## START

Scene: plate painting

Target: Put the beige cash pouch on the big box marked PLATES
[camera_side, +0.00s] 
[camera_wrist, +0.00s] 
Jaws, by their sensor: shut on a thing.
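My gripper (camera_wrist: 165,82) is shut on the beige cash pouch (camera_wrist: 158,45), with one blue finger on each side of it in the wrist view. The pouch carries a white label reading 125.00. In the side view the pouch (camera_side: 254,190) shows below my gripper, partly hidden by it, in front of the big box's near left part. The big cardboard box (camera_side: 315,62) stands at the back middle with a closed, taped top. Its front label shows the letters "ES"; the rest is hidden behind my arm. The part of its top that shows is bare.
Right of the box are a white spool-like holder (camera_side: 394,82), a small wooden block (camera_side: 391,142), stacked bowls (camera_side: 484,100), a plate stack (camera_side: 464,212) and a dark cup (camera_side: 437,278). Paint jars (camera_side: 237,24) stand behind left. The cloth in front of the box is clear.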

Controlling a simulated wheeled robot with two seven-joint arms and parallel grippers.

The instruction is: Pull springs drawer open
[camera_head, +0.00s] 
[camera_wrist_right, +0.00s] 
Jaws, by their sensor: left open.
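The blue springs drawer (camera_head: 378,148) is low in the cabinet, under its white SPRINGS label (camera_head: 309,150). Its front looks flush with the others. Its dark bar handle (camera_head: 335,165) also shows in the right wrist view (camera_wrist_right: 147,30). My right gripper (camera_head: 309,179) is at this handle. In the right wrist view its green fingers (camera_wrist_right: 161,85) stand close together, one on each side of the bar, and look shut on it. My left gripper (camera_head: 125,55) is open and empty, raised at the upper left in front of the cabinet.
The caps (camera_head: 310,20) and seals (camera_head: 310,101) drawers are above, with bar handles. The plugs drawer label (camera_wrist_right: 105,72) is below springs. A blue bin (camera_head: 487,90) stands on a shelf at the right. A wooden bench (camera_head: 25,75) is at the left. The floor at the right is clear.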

## END
## START

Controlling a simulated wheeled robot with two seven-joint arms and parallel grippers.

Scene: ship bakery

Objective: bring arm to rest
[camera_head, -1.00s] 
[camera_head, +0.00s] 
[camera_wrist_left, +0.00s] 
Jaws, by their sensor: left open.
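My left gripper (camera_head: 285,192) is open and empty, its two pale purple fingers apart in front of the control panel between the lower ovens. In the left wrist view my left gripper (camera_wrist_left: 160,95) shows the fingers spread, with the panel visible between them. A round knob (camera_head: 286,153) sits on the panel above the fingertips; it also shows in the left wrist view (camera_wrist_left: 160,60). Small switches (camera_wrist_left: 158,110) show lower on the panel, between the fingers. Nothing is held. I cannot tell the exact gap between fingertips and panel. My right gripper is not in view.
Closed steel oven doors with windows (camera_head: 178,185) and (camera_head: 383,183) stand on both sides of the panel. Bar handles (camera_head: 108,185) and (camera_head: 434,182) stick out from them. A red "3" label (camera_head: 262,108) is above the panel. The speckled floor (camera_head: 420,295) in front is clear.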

## END
## START

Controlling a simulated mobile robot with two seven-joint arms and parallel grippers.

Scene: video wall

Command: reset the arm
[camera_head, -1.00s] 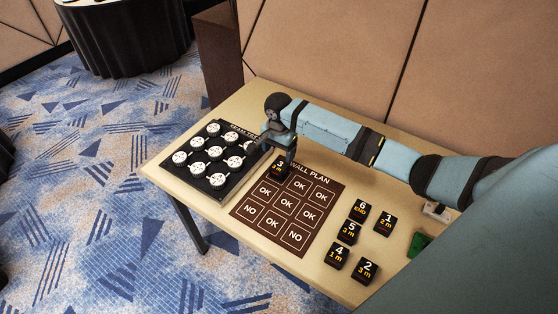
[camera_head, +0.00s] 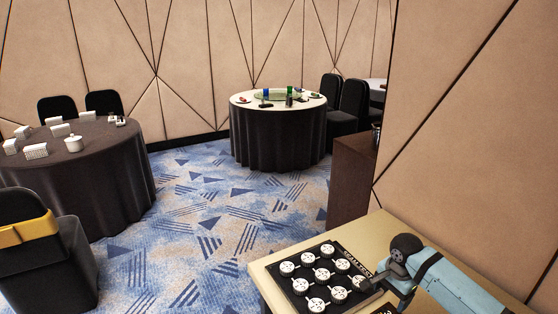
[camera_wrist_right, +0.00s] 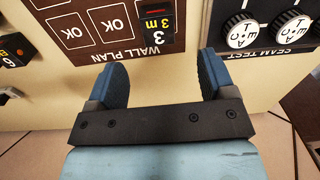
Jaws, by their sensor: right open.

## END

→ **Your instructions**
From the listing above, copy every line that holds the string "Scene".

→ **Response below**
Scene: plate painting
Scene: ship bakery
Scene: video wall

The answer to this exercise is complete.